Still, this prospective online arts hub will be built, grain by grain, from the voices of artists, who are afforded more breathing room and social warmth than usual. This human touch can give anyone, regardless of background or knowledge base, a way into the art world. Hicks and Bell both know why that's important from personal experience.

"My mother-in-law, who doesn't listen to podcasts, has listened to it, and was later super into meeting Heather [Gordon] and Carrie [Alter], and she doesn't really care about art," Bell says. "That was cool."

"My family doesn't understand me being an artist; they never took us to museums," Hicks adds. "I was nineteen or twenty before I went to one. I grew up in a really small town, so I wasn't exposed. The podcast seems to humanize the artists, because I think the general public sees art as an elitist enterprise. But if you can pique their curiosity enough, they get it."

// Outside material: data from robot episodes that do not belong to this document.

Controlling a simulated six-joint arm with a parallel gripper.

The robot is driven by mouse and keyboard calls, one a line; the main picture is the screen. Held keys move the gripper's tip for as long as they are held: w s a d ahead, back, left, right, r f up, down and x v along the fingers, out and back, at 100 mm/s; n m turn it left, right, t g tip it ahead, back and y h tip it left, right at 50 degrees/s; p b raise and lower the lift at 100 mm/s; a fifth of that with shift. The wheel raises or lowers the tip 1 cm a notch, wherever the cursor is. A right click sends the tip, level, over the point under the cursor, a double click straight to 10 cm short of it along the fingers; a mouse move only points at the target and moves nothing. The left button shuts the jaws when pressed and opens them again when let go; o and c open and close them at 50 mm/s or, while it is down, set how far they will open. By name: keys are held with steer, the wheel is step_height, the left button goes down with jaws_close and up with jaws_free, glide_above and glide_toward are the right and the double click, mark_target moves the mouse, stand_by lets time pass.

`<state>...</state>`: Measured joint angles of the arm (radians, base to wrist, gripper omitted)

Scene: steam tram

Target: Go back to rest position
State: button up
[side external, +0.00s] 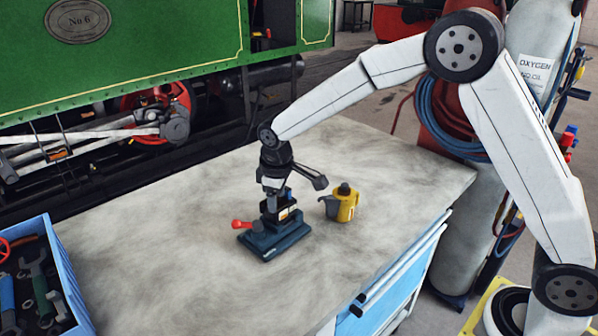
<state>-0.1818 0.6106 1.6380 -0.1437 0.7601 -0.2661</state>
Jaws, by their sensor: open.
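My gripper (291,188) is open. It hangs pointing down over a dark blue-grey vise (272,241) with a red handle on the workbench (160,235). A small dark part with an orange patch (287,212) sits upright at the vise's jaws, just below my gripper. I cannot tell from this view whether a finger touches it. One finger sticks out to the right; the other is partly lost against the dark vise. My arm reaches in from the right, bent high at the elbow.
A yellow oil can (346,206) with a dark cap and spout stands close right of the vise. A blue tool crate (68,262) is at the lower left. A green steam tram (150,45) stands behind the bench. Gas cylinders (478,200) with hoses stand at the right.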

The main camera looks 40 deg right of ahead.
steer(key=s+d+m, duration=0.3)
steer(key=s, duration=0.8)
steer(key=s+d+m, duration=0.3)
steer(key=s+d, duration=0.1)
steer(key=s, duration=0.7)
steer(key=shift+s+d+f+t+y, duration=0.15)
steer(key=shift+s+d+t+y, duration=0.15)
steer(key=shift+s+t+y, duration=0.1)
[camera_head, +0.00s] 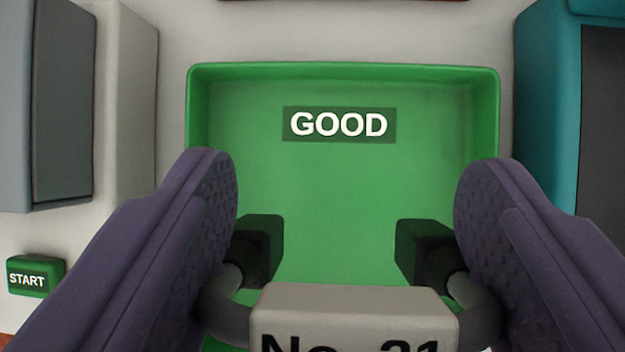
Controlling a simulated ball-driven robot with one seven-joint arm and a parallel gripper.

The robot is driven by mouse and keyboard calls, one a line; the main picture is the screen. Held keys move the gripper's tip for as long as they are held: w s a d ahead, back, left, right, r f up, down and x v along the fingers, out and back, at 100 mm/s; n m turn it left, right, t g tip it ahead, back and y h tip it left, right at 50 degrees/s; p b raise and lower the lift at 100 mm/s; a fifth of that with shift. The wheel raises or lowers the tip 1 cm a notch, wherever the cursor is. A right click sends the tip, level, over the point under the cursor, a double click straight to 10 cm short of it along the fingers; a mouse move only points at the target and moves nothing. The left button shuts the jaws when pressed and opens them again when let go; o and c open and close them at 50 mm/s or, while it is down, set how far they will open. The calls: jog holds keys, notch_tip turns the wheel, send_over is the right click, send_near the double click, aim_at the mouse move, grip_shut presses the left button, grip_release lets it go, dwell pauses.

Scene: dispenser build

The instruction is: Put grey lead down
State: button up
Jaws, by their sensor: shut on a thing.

"I'm always interested in where people come from," concludes Bell, who gives public tours at 21c to groups ranging from art lovers to people who've just wandered in. "It could be Warren talking about drawing when he was little, something anybody can make an association with. If you can connect that to what Heather does, maybe not as accessible-feeling, people realize it's not that removed. They think they're not allowed to be interested, but if you explain a little, they get into it." Don't You Lie to Me has the potential to open that door for a whole new audience.